*STATED TASK*
Give every line from the entries that contains "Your".
--- DATA ---
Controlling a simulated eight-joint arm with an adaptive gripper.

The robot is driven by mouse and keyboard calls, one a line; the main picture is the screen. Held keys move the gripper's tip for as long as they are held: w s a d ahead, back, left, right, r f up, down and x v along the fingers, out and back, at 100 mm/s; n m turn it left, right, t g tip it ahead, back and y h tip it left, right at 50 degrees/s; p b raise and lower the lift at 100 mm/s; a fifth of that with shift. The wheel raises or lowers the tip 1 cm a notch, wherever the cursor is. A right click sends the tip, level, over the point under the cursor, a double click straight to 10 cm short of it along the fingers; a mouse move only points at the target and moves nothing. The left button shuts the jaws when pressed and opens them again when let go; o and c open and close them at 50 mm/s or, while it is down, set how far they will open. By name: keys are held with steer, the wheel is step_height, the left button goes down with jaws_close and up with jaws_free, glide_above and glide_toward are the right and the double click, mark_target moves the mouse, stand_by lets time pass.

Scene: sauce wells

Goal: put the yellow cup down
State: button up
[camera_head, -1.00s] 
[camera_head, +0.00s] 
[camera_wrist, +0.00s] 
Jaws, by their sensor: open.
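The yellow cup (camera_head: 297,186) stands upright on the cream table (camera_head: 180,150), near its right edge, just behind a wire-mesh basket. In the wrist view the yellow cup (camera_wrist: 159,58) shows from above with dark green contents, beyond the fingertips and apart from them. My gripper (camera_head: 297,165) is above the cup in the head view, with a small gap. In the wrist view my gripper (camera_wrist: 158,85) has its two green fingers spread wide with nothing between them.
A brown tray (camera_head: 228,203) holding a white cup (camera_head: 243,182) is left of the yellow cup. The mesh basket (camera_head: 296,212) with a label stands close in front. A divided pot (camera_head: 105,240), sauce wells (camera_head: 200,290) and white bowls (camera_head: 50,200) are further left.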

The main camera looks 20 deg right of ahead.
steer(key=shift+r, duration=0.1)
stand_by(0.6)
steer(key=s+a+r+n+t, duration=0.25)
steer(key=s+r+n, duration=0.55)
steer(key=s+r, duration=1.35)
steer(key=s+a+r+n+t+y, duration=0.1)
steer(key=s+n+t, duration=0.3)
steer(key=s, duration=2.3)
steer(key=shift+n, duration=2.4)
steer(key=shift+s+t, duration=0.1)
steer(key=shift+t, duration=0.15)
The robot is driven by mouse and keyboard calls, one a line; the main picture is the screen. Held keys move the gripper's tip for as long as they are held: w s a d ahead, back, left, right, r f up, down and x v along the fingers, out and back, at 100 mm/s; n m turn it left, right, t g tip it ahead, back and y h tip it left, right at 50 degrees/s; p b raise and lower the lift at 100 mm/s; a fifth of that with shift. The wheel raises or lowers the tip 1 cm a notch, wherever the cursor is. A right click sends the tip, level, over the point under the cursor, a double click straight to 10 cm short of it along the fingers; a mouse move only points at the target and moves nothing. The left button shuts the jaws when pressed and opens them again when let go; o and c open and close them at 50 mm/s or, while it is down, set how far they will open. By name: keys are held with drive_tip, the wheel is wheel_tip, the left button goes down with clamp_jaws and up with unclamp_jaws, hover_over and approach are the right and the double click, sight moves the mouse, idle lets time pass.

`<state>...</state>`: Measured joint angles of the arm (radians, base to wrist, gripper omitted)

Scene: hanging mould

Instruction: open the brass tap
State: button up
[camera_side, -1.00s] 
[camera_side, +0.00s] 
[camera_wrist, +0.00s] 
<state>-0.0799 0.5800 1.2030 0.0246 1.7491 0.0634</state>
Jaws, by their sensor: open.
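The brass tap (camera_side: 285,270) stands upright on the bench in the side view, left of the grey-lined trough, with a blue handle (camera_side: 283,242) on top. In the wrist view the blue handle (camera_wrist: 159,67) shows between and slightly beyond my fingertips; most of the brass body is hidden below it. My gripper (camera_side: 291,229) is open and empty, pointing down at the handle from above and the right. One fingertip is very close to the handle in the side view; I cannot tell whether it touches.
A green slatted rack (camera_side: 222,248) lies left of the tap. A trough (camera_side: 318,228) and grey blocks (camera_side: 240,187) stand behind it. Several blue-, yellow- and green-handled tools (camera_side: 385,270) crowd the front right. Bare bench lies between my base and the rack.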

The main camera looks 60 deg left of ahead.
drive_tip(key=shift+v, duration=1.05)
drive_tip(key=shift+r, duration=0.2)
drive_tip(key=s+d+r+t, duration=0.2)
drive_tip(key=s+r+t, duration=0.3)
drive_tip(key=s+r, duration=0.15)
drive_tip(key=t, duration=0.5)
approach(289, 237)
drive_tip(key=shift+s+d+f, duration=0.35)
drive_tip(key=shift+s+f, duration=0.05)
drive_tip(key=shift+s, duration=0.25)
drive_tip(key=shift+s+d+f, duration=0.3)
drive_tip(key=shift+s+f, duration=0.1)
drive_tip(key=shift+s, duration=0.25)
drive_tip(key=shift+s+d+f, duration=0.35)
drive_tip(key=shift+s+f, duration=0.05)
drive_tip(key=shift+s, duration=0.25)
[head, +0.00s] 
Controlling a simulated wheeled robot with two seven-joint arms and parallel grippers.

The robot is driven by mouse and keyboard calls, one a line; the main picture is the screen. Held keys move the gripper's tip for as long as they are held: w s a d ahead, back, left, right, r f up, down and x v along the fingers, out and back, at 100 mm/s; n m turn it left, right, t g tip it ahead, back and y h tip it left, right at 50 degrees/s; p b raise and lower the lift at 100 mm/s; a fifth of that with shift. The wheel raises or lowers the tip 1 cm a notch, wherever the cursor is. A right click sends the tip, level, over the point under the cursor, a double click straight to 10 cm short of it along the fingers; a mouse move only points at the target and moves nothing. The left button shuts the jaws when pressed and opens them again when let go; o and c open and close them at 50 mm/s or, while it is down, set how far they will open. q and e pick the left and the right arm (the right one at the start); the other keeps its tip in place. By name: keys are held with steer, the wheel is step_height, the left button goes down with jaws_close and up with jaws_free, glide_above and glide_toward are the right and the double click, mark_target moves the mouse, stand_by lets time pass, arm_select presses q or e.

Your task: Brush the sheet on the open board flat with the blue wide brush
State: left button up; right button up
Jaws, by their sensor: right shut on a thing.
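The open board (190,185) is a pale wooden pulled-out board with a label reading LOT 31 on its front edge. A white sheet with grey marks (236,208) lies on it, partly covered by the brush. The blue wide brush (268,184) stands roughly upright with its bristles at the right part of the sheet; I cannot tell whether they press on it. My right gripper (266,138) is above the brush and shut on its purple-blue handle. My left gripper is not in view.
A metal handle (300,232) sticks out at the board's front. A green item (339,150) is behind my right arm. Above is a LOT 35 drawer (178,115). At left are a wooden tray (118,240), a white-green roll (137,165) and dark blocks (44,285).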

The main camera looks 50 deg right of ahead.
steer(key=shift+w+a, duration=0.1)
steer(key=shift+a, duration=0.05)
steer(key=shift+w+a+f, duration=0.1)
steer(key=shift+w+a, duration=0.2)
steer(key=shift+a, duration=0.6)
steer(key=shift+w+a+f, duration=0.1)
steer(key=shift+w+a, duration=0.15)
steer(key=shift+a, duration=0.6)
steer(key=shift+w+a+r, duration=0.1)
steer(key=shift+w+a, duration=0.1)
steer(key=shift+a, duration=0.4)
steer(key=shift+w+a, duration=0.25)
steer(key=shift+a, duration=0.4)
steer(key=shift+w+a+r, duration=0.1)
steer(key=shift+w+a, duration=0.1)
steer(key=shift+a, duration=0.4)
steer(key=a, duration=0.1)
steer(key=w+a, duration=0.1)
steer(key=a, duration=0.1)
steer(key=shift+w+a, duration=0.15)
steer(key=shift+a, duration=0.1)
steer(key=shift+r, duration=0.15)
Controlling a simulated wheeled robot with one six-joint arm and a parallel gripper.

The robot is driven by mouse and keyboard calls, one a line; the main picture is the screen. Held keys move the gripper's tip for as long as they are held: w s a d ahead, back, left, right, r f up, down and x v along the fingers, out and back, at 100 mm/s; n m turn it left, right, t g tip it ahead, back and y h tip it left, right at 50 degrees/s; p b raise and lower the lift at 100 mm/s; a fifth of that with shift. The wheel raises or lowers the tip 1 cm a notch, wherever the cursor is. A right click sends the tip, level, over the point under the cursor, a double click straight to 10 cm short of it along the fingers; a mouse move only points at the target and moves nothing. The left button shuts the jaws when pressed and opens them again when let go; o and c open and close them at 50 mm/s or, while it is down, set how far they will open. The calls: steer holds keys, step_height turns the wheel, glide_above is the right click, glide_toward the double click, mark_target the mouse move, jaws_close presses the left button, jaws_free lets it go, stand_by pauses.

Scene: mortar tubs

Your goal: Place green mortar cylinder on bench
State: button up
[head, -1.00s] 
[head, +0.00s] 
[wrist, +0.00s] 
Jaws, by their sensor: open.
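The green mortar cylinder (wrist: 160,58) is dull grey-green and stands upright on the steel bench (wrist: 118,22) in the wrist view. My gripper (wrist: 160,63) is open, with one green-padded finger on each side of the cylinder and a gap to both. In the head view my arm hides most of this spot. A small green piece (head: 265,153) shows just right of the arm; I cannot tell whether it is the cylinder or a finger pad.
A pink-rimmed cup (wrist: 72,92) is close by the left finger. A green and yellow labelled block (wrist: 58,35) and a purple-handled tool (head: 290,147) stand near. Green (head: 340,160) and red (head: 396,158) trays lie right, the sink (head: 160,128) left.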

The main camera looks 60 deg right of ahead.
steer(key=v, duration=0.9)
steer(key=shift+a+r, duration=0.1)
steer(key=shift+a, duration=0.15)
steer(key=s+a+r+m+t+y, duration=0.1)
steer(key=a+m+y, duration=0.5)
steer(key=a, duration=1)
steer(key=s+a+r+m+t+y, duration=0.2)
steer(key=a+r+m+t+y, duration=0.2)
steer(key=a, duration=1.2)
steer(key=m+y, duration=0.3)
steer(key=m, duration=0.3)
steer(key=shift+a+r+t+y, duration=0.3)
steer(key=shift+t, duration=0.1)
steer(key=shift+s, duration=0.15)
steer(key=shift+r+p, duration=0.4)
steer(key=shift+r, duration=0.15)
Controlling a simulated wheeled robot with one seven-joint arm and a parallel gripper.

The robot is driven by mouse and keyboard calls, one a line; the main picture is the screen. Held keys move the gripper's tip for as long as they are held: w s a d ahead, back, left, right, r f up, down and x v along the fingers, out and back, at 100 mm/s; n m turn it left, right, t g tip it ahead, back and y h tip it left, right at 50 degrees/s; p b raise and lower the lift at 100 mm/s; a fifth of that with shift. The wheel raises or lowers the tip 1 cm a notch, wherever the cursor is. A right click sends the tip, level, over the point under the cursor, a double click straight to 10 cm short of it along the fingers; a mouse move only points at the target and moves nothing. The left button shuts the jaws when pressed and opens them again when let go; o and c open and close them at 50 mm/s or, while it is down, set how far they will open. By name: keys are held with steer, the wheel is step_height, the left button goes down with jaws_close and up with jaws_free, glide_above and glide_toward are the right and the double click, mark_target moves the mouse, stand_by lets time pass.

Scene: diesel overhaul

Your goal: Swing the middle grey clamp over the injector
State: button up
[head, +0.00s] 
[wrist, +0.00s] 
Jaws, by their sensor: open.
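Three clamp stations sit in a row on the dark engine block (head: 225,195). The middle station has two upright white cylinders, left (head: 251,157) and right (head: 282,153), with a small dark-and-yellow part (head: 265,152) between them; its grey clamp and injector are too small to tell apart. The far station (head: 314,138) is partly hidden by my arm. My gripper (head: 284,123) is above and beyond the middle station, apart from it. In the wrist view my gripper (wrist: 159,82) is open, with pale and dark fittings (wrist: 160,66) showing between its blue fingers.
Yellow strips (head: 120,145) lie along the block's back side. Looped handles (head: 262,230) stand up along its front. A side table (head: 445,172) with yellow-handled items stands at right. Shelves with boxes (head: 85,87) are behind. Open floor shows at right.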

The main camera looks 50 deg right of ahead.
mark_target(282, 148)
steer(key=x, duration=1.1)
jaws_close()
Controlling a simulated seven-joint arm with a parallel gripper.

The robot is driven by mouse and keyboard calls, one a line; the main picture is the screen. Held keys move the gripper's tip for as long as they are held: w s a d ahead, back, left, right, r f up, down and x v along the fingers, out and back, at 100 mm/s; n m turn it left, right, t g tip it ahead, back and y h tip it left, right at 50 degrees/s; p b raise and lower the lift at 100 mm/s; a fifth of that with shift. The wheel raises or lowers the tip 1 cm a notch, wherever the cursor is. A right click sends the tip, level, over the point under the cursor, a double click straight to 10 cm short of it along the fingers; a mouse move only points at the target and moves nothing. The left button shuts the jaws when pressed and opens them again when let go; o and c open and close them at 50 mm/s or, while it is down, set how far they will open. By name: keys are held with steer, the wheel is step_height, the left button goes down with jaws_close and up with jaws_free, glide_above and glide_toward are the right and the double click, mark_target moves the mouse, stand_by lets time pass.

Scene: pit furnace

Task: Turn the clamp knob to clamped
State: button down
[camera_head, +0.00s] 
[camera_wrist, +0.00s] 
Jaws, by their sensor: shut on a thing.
---
*FINAL RESULT*
Your task: Brush the sheet on the open board flat with the blue wide brush
Your goal: Place green mortar cylinder on bench
Your goal: Swing the middle grey clamp over the injector

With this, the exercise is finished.